» INFORMATION PROVIDED:
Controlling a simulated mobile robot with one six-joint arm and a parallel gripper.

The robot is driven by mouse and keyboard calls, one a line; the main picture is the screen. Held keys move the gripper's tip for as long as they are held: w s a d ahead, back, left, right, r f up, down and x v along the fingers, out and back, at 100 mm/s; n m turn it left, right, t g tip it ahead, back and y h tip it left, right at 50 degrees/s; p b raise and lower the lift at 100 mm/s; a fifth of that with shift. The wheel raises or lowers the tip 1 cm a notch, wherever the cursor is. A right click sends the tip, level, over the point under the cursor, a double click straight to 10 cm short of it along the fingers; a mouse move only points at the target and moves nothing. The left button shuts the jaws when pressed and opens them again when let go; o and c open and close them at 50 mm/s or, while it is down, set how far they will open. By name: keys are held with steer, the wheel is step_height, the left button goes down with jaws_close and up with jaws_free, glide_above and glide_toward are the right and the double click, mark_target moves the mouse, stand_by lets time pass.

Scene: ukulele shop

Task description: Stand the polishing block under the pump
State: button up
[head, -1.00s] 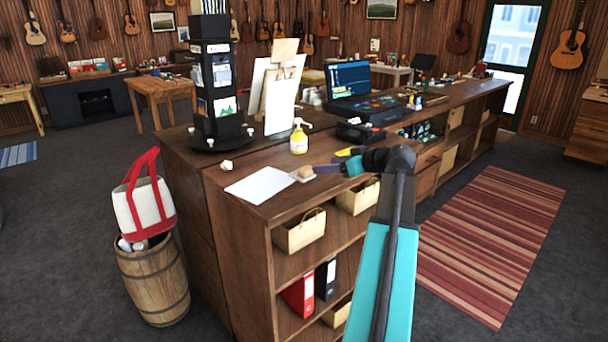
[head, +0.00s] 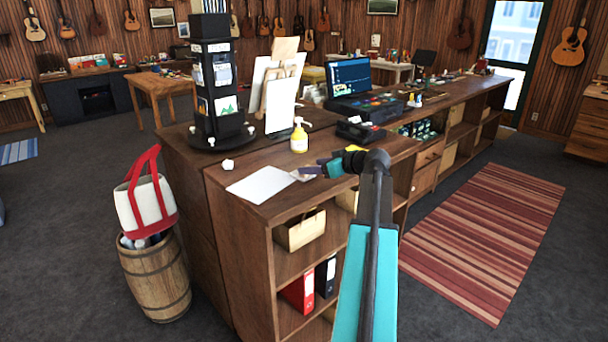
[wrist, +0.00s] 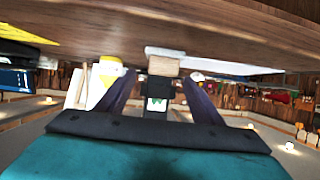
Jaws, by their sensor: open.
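The polishing block, a small pale wooden block (wrist: 163,66), sits on a white pad (wrist: 165,52) on the counter in the wrist view, where the counter is at the top of the picture. My gripper (wrist: 162,92) is open, its purple fingers on either side of the line to the block, apparently short of it. In the head view, my gripper (head: 316,168) is low over the counter and the block cannot be made out clearly beside the fingers. The pump bottle (head: 299,140), yellow with a white pump head, stands upright behind; its yellow body (wrist: 110,64) shows in the wrist view.
A white sheet (head: 261,185) lies near the counter's front left corner (head: 228,204). A black card tower (head: 214,95) and a display stand with white boards (head: 281,103) stand behind.

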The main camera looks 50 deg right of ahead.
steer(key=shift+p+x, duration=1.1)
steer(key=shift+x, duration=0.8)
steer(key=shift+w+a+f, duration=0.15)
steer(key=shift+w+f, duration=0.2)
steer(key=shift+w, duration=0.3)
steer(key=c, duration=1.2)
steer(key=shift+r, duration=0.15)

» TASK OBJECTIVE: All the material shown above is to be copied exactly, with no pictures carried over.

» RESULT FOR THIS EXERCISE:
Controlling a simulated mobile robot with one six-joint arm and a parallel gripper.

The robot is driven by mouse and keyboard calls, one a line; the main picture is the screen. Held keys move the gripper's tip for as long as they are held: w s a d ahead, back, left, right, r f up, down and x v along the fingers, out and back, at 100 mm/s; n m turn it left, right, t g tip it ahead, back and y h tip it left, right at 50 degrees/s; p b raise and lower the lift at 100 mm/s; a fifth of that with shift. The wheel raises or lowers the tip 1 cm a notch, wherever the cursor is. A right click sends the tip, level, over the point under the cursor, a double click straight to 10 cm short of it along the fingers; a mouse move only points at the target and moves nothing. The left button shuts the jaws when pressed and opens them again when let go; o and c open and close them at 50 mm/s or, while it is down, set how far they will open. By name: keys are held with steer, the wheel is step_height, the left button goes down with jaws_close and up with jaws_free, glide_above and glide_toward are the right and the double click, mark_target moves the mouse, stand_by lets time pass.

Scene: ukulele shop

Task description: Stand the polishing block under the pump
State: button up
[head, -1.00s] 
[head, +0.00s] 
[wrist, +0.00s] 
Jaws, by their sensor: open.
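The polishing block, a small pale wooden block (wrist: 163,66), sits on a white pad (wrist: 165,52) on the counter in the wrist view, where the counter is at the top of the picture. My gripper (wrist: 162,92) is open, its purple fingers on either side of the line to the block, apparently short of it. In the head view, my gripper (head: 316,168) is low over the counter and the block cannot be made out clearly beside the fingers. The pump bottle (head: 299,140), yellow with a white pump head, stands upright behind; its yellow body (wrist: 110,64) shows in the wrist view.
A white sheet (head: 261,185) lies near the counter's front left corner (head: 228,204). A black card tower (head: 214,95) and a display stand with white boards (head: 281,103) stand behind.

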The main camera looks 50 deg right of ahead.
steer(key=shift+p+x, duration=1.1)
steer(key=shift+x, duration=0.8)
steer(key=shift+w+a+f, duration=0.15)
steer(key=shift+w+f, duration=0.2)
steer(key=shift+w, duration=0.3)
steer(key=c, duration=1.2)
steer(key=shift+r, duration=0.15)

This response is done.